Unlike many documentaries on the subject, Icons Among Us doesn't spend much time catching up the viewer on the history of jazz. Nor does it seek any definitive answers on some of the heady questions it addresses. Instead, it simply sets out to depict jazz as a living, breathing and ever-evolving musical art form, and above all, expose more people to some of the best jazz artists around today.
And there sure are a lot of musicians included. It seemed like it had nearly every jazz artist you could think of who should be included: Dave Douglas, Ravi Coltrane, Greg Osby, Terence Blanchard, Robert Glasper, John Medeski, The Bad Plus, Jason Moran, Nicholas Payton, Wayne Shorter, Brian Blade, Chris Potter and so many more.

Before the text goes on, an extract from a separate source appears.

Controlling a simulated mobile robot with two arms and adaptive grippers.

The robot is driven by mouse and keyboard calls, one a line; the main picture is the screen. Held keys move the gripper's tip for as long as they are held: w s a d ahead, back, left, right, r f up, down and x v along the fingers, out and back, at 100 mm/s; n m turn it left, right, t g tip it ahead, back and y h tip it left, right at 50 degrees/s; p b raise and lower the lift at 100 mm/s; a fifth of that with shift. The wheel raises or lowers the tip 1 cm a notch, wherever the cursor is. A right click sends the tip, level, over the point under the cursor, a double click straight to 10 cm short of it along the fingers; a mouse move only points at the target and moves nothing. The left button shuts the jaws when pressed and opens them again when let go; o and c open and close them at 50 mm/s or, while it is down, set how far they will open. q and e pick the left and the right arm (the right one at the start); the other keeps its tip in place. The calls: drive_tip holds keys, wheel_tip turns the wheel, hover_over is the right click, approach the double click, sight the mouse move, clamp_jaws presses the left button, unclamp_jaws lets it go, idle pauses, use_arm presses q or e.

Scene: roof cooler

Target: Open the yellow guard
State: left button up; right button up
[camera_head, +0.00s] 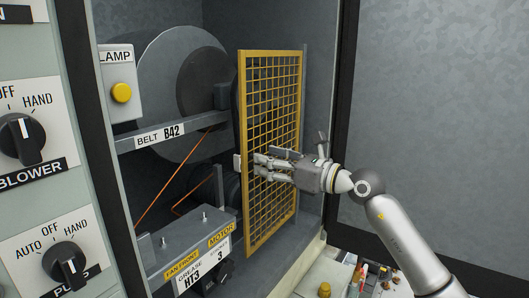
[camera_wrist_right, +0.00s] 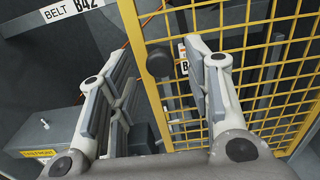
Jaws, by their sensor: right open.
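The yellow guard (camera_head: 272,52) is an upright mesh panel in a yellow frame, at the right of the open cabinet bay. A small pale tab (camera_head: 237,163) shows at its left edge. In the right wrist view the guard (camera_wrist_right: 133,40) fills the right side, and a dark round knob (camera_wrist_right: 159,62) shows near its left edge, between my fingers in the picture. My right gripper (camera_head: 258,166) is open in front of the guard, its fingers pointing left towards that edge. I cannot tell whether it touches. My left gripper is not in view.
A large grey pulley wheel (camera_head: 155,70) and an orange belt (camera_head: 172,185) sit left of the guard. A lamp box (camera_head: 121,70) and control panel (camera_head: 30,190) stand further left. A grey box (camera_head: 185,240) is below. Small items (camera_head: 370,275) lie at the lower right.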

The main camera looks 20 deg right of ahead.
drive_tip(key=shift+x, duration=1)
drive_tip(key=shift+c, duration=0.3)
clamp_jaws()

To get a small taste, watch this introductory clip featuring bassist Avishai Cohen and guitarist Bill Frisell:
I recently spoke with Michael Rivoira, one of the co-directors, about some of the themes the film addresses. Stay "tuned" for part two, in which I talk to the executive producer on the project, John Comerford.
Media no longer available
How did you begin work on the film and what was your original goal?
Michael Rivoira: I actually started the project myself back in 2001, before I had met Lars (Larson) and John (Comerford) and Peter (J. Vogt). I just really saw a need for a fresh look at jazz; I saw a disconnect happening between the larger music community and society in general into what the perception of jazz was now, and I wanted to do a documentary to get deeper into this generation of jazz musicians.

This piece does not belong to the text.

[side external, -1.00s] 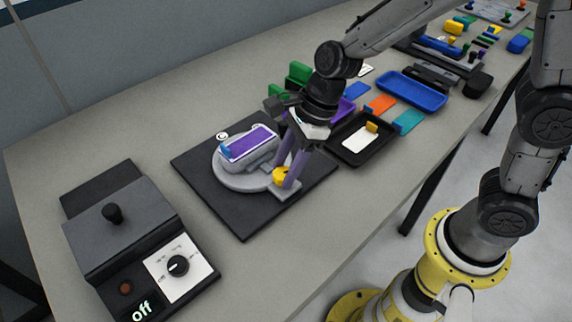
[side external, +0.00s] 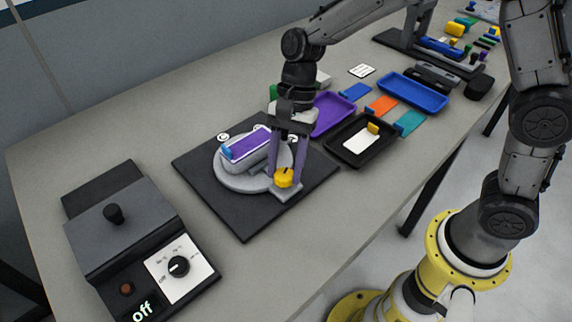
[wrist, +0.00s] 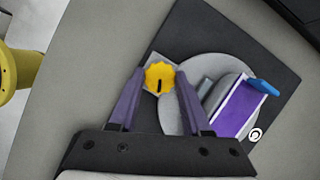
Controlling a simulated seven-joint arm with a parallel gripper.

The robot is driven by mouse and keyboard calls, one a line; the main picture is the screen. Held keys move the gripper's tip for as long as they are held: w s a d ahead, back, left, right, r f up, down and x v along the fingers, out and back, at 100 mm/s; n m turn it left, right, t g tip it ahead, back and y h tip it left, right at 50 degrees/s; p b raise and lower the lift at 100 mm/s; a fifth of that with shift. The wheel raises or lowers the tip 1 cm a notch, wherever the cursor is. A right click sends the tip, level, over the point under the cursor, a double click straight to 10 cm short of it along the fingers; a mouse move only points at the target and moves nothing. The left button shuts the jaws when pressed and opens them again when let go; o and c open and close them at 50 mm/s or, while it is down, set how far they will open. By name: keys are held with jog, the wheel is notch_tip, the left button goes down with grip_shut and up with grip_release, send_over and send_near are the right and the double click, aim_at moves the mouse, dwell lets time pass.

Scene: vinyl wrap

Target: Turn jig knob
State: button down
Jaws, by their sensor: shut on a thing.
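The yellow, scalloped jig knob (side external: 284,178) sits on a grey tab at the front corner of the jig's black base plate (side external: 243,228). In the wrist view the knob (wrist: 160,74) carries a dark pointer mark. My gripper (side external: 285,181) points down with its purple fingers one on each side of the knob, shut on it. The fingers (wrist: 160,79) flank it in the wrist view too. Beside the knob is the jig's round grey turntable (side external: 228,181), bearing a grey block with a purple strip (side external: 246,144) and a blue piece at its end.
A grey control box (side external: 125,235) with a black dial and an "off" display stands at the left. A black tray (side external: 345,155) with a white card, a purple tray (side external: 331,119) and a blue tray (side external: 413,90) lie behind to the right. The front table strip is clear.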

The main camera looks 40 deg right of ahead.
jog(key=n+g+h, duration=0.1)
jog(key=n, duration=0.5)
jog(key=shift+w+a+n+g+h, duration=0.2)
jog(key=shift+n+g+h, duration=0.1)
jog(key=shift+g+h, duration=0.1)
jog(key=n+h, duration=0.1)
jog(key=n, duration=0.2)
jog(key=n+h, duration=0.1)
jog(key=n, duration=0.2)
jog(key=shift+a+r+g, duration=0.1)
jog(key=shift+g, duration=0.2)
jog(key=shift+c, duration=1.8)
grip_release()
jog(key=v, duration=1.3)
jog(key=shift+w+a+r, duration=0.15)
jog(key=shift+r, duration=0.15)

So I just started doing it on my own, for about half a year, in Seattle -- just locally because there are a lot of great things happening in Seattle. And then [once] I met Lars Larson -- the director of photography and co-director, I feel the project went to a whole new level. He's got a great eye. I'm a first time director and they were able to bring a whole new possibility to the project.
Everybody is really into the music. [We] already knew the music pretty well and that was easy for me. I'm a huge music fan and I love jazz.

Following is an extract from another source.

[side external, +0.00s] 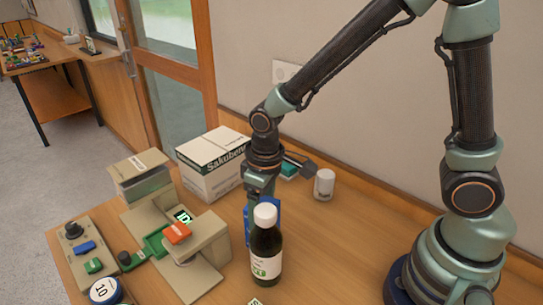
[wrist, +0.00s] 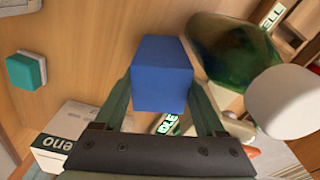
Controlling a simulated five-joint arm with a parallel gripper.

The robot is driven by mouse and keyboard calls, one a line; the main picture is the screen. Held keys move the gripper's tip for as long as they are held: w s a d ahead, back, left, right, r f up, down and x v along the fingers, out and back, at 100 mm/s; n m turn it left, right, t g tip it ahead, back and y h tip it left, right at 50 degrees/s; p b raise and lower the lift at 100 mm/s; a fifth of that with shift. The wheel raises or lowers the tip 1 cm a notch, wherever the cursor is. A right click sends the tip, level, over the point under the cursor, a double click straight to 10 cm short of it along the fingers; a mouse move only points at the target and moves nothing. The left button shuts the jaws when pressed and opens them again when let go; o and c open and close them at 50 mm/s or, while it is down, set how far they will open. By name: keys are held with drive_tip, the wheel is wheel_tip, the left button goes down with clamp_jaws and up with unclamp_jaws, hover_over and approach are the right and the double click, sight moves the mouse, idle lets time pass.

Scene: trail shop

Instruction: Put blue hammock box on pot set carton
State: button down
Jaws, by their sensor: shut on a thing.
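The blue hammock box (wrist: 162,78) sits between the two fingers of my gripper (wrist: 164,98) in the wrist view, and the gripper is shut on it. In the side view my gripper (side external: 261,186) points down behind a dark bottle, and part of the blue box (side external: 247,222) shows beside the bottle. The bottle hides the rest, and I cannot tell whether the box touches the table. A white carton with dark lettering (side external: 209,170), which looks like the pot set carton, stands behind and left of my gripper. It also shows at lower left in the wrist view (wrist: 52,152).
The dark bottle with white cap (side external: 265,255) stands close to the blue box. A beige machine (side external: 207,250) with an orange block is to the left. A teal box (side external: 289,170) and white cylinder (side external: 324,184) stand near the wall. The table right of the bottle is clear.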

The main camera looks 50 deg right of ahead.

One of the primary themes of the film was that there are all these amazing types of jazz out there, and many entry points for people who say they don't like jazz or find it hard to get into.
MR: These days when you [say] "jazz" to people, they say, "Oh, jazz, I don't really get it," or they're saying, "I just don't like it." That was really what we wanted to redefine -- to stop that from happening. That really is the mission, to show there's a whole new movement going on in the music.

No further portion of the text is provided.